## start
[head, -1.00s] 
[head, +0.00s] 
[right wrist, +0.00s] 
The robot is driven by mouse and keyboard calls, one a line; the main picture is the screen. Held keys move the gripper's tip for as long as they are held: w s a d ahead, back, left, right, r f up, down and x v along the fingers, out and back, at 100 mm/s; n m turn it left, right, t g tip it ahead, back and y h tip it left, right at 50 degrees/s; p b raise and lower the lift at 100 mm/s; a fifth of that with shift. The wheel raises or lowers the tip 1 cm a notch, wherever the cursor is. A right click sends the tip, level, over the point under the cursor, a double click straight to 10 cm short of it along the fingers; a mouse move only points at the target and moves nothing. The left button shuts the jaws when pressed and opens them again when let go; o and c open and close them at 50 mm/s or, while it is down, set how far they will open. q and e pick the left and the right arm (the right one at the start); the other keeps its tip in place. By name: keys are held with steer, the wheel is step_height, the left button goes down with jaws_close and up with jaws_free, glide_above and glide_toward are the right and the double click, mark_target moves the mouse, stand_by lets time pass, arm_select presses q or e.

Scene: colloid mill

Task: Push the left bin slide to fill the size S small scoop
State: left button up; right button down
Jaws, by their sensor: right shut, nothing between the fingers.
## end
## WRITTEN INSTRUCTION
Restate the whole listing exactly.

## EXERCISE RESPONSE
[head, -1.00s] 
[head, +0.00s] 
[right wrist, +0.00s] 
The robot is driven by mouse and keyboard calls, one a line; the main picture is the screen. Held keys move the gripper's tip for as long as they are held: w s a d ahead, back, left, right, r f up, down and x v along the fingers, out and back, at 100 mm/s; n m turn it left, right, t g tip it ahead, back and y h tip it left, right at 50 degrees/s; p b raise and lower the lift at 100 mm/s; a fifth of that with shift. The wheel raises or lowers the tip 1 cm a notch, wherever the cursor is. A right click sends the tip, level, over the point under the cursor, a double click straight to 10 cm short of it along the fingers; a mouse move only points at the target and moves nothing. The left button shuts the jaws when pressed and opens them again when let go; o and c open and close them at 50 mm/s or, while it is down, set how far they will open. q and e pick the left and the right arm (the right one at the start); the other keeps its tip in place. By name: keys are held with steer, the wheel is step_height, the left button goes down with jaws_close and up with jaws_free, glide_above and glide_toward are the right and the double click, mark_target moves the mouse, stand_by lets time pass, arm_select presses q or e.

Scene: colloid mill

Task: Push the left bin slide to fill the size S small scoop
State: left button up; right button down
Jaws, by their sensor: right shut, nothing between the fingers.

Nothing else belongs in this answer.